---------- DATASET CONTENT

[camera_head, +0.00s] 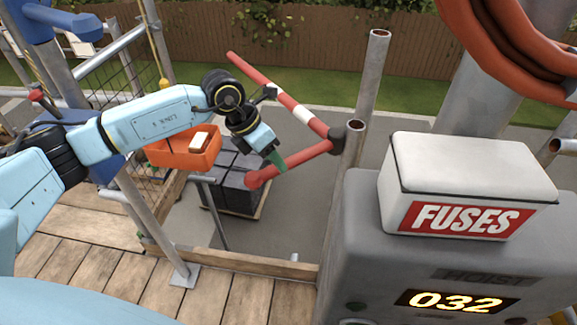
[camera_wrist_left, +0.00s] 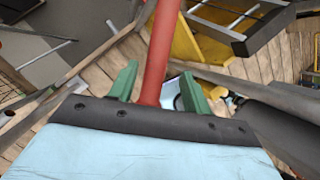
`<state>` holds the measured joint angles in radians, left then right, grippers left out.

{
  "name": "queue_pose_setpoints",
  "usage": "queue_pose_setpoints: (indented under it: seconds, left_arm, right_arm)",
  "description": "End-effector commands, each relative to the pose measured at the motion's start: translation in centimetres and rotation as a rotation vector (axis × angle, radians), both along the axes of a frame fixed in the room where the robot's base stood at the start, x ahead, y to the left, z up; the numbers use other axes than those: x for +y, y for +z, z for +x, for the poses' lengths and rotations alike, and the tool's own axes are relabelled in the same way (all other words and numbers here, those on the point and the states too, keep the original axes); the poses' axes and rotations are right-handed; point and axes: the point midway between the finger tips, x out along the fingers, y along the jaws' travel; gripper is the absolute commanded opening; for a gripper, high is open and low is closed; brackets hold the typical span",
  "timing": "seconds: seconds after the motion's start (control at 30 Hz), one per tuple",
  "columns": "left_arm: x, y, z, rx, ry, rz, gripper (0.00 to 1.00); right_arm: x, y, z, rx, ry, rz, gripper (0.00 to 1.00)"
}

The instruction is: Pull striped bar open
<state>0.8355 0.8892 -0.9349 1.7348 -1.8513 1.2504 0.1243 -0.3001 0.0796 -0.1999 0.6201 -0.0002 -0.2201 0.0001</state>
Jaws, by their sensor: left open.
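The striped bar (camera_head: 282,98), red with a white band, slants from the upper left down to a dark bracket at a grey post. A plain red bar (camera_head: 299,160) runs from the same bracket down to the left. My left gripper (camera_head: 275,161) is at this lower red bar, its green fingers pointing down. In the left wrist view, a red bar (camera_wrist_left: 164,40) passes between the two open green fingers (camera_wrist_left: 158,90), with space visible beside it. I cannot tell whether a finger touches it. My right gripper is not in view.
A grey cabinet with a FUSES box (camera_head: 465,185) stands at the right, beside the steel posts (camera_head: 371,78). An orange tray (camera_head: 184,152) and a pallet of dark tiles (camera_head: 238,200) lie beyond the wooden deck (camera_head: 215,288). Railing poles stand at the left.

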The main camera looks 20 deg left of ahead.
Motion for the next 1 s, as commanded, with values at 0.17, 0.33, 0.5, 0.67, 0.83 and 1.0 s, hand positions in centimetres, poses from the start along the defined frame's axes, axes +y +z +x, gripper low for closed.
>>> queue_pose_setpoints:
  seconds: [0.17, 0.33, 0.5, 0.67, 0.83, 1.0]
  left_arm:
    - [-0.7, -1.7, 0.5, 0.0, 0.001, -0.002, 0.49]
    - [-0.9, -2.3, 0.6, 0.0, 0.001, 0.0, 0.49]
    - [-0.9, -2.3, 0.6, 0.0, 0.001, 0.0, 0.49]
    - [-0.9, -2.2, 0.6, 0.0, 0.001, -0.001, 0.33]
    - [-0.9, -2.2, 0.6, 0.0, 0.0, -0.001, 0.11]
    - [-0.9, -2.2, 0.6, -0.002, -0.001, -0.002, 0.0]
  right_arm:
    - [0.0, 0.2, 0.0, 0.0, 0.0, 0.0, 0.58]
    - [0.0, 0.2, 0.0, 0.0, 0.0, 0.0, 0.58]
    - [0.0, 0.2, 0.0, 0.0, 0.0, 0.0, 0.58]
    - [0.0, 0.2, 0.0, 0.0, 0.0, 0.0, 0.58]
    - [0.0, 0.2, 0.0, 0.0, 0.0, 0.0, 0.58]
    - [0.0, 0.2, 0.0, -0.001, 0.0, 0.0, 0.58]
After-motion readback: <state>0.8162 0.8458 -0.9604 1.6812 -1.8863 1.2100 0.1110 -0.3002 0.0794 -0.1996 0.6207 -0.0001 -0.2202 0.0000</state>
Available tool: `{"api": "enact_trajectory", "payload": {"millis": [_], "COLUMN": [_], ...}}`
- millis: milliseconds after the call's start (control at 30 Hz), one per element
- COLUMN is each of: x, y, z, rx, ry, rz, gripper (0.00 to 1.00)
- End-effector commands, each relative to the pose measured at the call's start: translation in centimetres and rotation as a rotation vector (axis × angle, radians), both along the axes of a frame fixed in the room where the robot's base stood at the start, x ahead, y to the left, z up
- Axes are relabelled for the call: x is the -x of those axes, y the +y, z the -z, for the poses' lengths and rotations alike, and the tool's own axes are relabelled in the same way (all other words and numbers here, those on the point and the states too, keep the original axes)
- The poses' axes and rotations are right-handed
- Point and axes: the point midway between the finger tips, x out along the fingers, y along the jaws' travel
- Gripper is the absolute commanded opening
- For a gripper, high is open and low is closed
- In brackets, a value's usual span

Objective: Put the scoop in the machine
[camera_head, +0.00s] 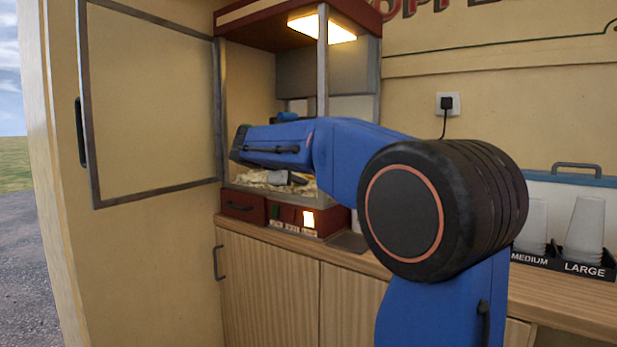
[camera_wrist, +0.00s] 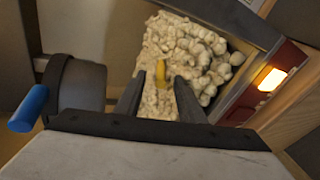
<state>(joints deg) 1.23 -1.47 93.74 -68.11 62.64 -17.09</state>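The popcorn machine (camera_head: 323,70) stands on the counter in the head view, with its glazed door swung open to the left. My arm reaches into its cabinet. In the wrist view my gripper (camera_wrist: 160,79) is over a heap of popcorn, its two dark fingers apart. In the head view my arm hides much of the cabinet and the gripper is hard to make out.
The open door (camera_head: 150,100) stands left of my arm. In the wrist view a grey round pot with a blue handle (camera_wrist: 28,108) is close on the left. The machine's red front with a lit switch (camera_wrist: 274,79) is on the right. Cups (camera_head: 584,228) stand on the counter.

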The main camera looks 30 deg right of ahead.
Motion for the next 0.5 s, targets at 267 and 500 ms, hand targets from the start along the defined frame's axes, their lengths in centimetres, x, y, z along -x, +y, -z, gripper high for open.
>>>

--------------------

## EXERCISE REQUIREMENTS
Above are some entries. Restate word for word the lines from the one holding "- Gripper is the absolute commanded opening" through the one holding "[camera_wrist, +0.00s]", but not the pictures.

## THE OUTPUT
- Gripper is the absolute commanded opening
- For a gripper, high is open and low is closed
- In brackets, a value's usual span

Objective: Put the scoop in the machine
[camera_head, +0.00s] 
[camera_wrist, +0.00s] 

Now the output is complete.